The point? Our culture conditions us. Northerners expect tea to be unsweet and southerners will just order a Coke (and yes, it is always a Coke even if it is a Pepsi) rather than suffer through the tragedy of an incomplete glass of tea.

Our culture also conditions our understanding of religion and faith. As a Christian, if I am not careful, I will look to culture to define what a Christian is or should be. Recently Jerry Falwell Jr. came under heat for suggesting that Donald Trump reminded him of Jesus. For Falwell, it appears that he is interpreting Donald Trump through a culture of political maneuvering rather than through the lens of Scripture.

The danger we find ourselves in when we allow anything other than the Bible to define Christian discipleship is that literally anything can be used to qualify someone as a disciple.
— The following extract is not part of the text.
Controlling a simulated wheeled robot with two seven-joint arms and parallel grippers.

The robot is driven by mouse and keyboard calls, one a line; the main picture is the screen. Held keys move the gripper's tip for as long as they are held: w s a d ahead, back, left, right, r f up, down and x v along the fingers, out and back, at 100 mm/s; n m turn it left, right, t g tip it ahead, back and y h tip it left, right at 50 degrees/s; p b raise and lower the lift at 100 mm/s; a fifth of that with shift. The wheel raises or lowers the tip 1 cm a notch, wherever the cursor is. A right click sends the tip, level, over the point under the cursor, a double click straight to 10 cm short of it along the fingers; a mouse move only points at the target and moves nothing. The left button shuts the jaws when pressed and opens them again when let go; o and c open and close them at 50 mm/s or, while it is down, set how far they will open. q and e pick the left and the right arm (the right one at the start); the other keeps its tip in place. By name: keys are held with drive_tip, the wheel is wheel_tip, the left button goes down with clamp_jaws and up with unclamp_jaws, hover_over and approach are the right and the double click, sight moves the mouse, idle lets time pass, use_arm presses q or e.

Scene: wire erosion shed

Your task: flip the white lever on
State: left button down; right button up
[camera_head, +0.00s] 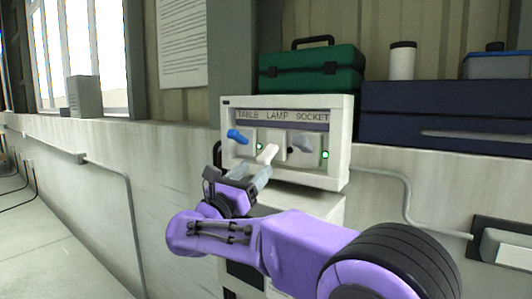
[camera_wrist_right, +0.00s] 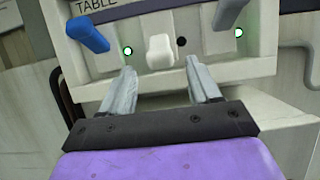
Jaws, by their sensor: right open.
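The white lever (camera_head: 267,153) is the middle one of three on a pale switch panel (camera_head: 285,182) labelled TABLE, LAMP, SOCKET. It sits under LAMP, lower than its neighbours, and the lamp dot (camera_wrist_right: 181,41) beside it is dark. It also shows in the right wrist view (camera_wrist_right: 160,50), just beyond my fingertips and between their lines. My right gripper (camera_head: 256,174) is open and empty just below the lever. In the right wrist view its two grey fingers (camera_wrist_right: 159,78) stand apart, with a visible gap to the lever. My left gripper is not in view.
A blue lever (camera_head: 238,136) is left of the white one and a grey lever (camera_head: 301,144) right, both raised with green lights beside them. A green toolbox (camera_head: 310,73), a dark blue case (camera_head: 435,110) and a white canister (camera_head: 402,61) stand above and behind the panel.

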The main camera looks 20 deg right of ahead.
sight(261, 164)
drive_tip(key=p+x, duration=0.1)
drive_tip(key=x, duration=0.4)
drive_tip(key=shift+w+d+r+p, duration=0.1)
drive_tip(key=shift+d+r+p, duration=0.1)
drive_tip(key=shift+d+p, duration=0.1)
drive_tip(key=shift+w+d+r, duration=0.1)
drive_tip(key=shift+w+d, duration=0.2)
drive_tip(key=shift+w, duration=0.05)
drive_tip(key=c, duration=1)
Falwell and many other evangelicals seem to be arguing that Trump is somehow the lesser of two evils and is therefore more Christian than Hillary Clinton (who, ironically, was actually a member of an evangelical church at one time). Though I do not believe that is necessarily true, I also do not believe it wise, biblical, or OK to proclaim someone a follower of Jesus just to accomplish the purpose of putting him into political office.

Everett Piper of Oklahoma Wesleyan University points out the dangers of “Trumping the Morality” of a man who brags about having been on the cover of Playboy and owns casinos and strip clubs. But, as crazy as it sounds, when our faith becomes overly politicized or too deeply enculturated it can become difficult to tell where culture ends and faith begins.

It is difficult at times for me to believe that unsweetened tea is enjoyed by anyone, but the reality is that sweet tea is only sweet because sugar has been added. Whether I like to admit it or not, real tea (at least in its original form) is plain and bitter. I like my version better, but my version has been changed to fit my tastes.

We need to be careful that our Christian faith is the original as set forth in God’s word, not a form that has been added to or taken from to fit my preferences and the preferences of those around me.